= WHAT IS REQUIRED =
Look through the data below. Pick out the lines holding the string "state".

Robot control records:
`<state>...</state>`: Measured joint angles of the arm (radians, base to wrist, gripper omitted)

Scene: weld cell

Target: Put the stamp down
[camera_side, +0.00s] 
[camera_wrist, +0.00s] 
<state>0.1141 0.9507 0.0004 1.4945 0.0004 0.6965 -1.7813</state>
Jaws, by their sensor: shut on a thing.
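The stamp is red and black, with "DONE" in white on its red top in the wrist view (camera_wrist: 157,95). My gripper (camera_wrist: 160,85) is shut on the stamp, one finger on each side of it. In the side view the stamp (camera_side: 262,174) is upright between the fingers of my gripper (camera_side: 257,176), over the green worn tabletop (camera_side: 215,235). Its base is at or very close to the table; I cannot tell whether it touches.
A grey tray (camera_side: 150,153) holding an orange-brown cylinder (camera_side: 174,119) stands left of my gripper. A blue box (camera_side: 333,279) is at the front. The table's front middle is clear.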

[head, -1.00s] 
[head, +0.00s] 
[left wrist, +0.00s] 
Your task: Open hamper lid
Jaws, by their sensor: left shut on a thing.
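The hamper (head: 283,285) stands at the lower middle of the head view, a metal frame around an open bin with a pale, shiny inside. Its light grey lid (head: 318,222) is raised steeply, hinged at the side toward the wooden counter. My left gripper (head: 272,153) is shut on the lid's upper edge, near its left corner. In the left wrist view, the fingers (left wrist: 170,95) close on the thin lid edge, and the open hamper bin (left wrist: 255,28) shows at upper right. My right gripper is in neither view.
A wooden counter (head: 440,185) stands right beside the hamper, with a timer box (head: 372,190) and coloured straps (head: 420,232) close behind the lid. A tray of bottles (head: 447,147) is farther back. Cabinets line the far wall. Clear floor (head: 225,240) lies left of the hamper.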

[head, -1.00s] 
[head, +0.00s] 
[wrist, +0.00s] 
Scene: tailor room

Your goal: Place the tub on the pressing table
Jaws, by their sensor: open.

= RESPONSE =
`<state>...</state>`: Measured joint angles of the arm (radians, base to wrist, gripper omitted)
<state>0.1141 0.9507 0.0004 1.4945 0.0004 0.6965 -1.7813</state>

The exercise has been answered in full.